Rows about robot tasks:
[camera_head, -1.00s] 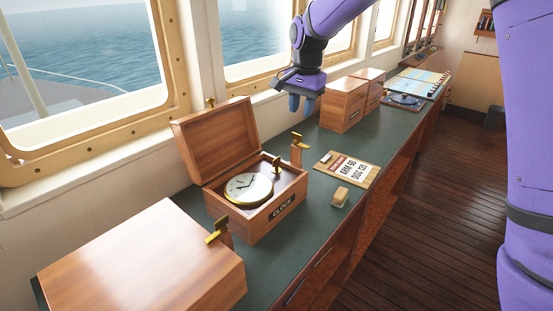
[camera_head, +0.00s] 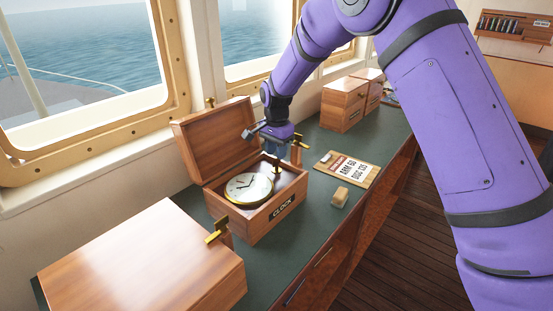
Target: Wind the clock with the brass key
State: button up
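The clock (camera_head: 249,187) has a white dial with a gold rim and lies face up in an open wooden box (camera_head: 262,222) labelled CLOCK, its lid (camera_head: 212,140) tilted back. A small brass key (camera_head: 277,168) stands upright inside the box, by the clock's right edge. My gripper (camera_head: 275,157) points down over the back right of the box, right at the key's top. Its fingers are small and overlap the key and box, so I cannot tell whether they are apart, touching the key or shut on it.
Brass pieces on wooden posts stand at the box's front left (camera_head: 216,232) and back right (camera_head: 298,141). A closed wooden box (camera_head: 145,265) fills the near left. A number board (camera_head: 346,168) and small wooden block (camera_head: 340,197) lie right. More wooden boxes (camera_head: 343,104) stand behind.

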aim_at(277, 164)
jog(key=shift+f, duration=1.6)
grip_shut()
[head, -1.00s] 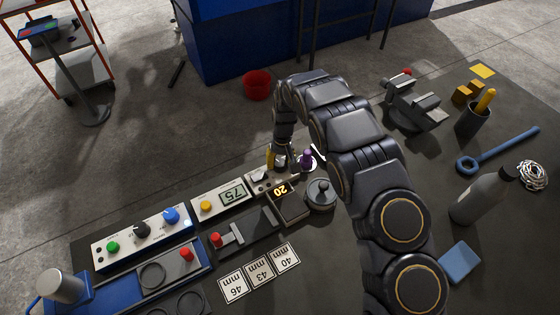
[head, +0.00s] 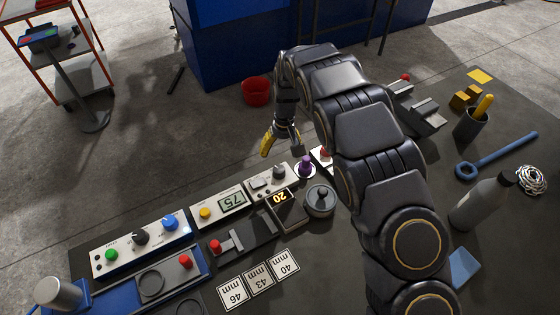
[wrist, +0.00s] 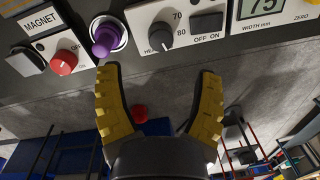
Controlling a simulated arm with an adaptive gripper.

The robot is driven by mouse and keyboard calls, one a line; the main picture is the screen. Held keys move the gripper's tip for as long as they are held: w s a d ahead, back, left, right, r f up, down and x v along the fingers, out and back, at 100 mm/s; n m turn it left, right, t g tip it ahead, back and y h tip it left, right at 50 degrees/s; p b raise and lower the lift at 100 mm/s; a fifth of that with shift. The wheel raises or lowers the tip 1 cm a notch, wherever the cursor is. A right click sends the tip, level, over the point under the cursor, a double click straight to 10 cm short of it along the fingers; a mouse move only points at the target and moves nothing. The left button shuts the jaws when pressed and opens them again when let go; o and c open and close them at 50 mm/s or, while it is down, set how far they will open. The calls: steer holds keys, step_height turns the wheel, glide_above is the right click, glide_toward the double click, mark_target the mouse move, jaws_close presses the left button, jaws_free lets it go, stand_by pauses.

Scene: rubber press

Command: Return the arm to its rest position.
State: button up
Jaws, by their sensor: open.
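My gripper (head: 282,143) is in the air past the far edge of the bench, above and beyond the heater panel (head: 269,181). In the wrist view its two yellow-padded fingers (wrist: 160,105) are spread apart with nothing between them. The heater panel with its dark knob and switch shows just past the fingertips in the wrist view (wrist: 178,26). My arm reaches over the right part of the bench (head: 330,250) and hides some of it.
A width display (head: 232,200), a control box (head: 140,238) and number cards (head: 260,278) lie left. A bottle (head: 480,203), a wrench (head: 500,150) and a vise (head: 418,108) are right.

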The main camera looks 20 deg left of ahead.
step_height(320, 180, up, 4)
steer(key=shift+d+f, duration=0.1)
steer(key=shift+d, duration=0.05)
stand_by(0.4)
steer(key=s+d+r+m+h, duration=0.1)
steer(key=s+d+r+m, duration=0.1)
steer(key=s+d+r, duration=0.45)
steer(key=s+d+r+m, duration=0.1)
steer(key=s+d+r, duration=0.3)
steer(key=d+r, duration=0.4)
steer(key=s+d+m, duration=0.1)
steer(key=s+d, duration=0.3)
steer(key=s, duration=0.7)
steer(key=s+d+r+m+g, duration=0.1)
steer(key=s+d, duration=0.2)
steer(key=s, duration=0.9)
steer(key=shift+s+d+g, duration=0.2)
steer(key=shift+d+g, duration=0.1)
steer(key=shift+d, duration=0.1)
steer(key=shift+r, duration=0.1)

Problem details —
Nothing but the lines from the line with "Command: Return the arm to its rest position." to the last line of the listing above should appear; please retype them exactly, both ends included.

Response to this task —
Command: Return the arm to its rest position.
State: button up
Jaws, by their sensor: open.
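My gripper (head: 282,143) is in the air past the far edge of the bench, above and beyond the heater panel (head: 269,181). In the wrist view its two yellow-padded fingers (wrist: 160,105) are spread apart with nothing between them. The heater panel with its dark knob and switch shows just past the fingertips in the wrist view (wrist: 178,26). My arm reaches over the right part of the bench (head: 330,250) and hides some of it.
A width display (head: 232,200), a control box (head: 140,238) and number cards (head: 260,278) lie left. A bottle (head: 480,203), a wrench (head: 500,150) and a vise (head: 418,108) are right.

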The main camera looks 20 deg left of ahead.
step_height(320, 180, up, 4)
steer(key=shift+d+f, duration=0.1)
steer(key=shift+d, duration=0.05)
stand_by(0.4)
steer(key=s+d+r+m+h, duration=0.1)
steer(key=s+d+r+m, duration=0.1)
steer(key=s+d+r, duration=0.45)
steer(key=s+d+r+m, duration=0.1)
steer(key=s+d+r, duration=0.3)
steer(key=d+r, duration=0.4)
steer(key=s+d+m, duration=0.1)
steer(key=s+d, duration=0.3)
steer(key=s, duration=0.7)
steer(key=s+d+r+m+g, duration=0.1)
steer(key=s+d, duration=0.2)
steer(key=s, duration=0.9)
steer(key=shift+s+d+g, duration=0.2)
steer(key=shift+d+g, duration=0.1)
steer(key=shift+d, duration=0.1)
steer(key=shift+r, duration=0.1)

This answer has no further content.